**What to produce**
From the line that includes "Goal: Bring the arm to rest" to the last line of the data, quote each line precisely; both boundary lines belong in the answer.

━━━━━━━━━━━━━━━━━━━━━━━━━━━━━━

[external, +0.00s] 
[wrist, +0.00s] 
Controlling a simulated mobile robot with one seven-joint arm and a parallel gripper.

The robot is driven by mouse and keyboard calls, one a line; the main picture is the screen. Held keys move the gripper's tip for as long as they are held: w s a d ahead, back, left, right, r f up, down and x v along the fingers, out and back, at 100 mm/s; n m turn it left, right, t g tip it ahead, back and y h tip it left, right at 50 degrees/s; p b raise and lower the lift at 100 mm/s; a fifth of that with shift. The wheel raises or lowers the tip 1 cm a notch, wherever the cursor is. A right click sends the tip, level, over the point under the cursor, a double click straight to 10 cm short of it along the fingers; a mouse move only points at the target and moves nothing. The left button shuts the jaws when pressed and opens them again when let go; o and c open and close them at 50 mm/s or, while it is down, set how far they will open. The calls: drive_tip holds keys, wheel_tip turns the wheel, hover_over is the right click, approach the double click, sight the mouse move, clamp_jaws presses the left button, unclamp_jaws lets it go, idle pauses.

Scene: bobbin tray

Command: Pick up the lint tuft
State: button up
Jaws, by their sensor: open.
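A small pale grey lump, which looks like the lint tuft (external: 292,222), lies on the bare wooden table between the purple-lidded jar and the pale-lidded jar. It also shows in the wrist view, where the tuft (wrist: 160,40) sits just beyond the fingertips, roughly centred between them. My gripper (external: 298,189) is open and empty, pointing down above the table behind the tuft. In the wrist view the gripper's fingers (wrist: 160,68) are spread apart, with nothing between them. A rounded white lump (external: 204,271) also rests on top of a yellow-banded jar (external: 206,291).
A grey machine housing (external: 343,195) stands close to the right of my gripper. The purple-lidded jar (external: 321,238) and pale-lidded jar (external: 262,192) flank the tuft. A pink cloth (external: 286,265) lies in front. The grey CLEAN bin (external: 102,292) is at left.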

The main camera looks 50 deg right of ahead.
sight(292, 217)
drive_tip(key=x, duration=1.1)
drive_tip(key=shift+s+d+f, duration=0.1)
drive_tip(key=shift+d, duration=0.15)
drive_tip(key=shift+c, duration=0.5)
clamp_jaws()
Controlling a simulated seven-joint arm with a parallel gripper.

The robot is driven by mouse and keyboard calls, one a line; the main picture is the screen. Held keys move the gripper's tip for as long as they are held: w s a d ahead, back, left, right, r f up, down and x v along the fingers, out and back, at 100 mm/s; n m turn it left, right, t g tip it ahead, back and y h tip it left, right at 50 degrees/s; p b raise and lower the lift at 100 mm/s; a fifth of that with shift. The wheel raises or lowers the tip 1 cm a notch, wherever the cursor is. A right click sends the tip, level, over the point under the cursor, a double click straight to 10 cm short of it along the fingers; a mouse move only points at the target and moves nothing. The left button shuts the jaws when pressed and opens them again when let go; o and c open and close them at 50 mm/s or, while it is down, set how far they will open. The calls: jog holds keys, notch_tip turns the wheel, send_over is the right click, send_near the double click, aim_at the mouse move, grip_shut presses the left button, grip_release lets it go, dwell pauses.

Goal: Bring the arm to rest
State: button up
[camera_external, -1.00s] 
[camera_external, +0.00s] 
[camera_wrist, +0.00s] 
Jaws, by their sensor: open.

━━━━━━━━━━━━━━━━━━━━━━━━━━━━━━

**Written response**
Goal: Bring the arm to rest
State: button up
[camera_external, -1.00s] 
[camera_external, +0.00s] 
[camera_wrist, +0.00s] 
Jaws, by their sensor: open.

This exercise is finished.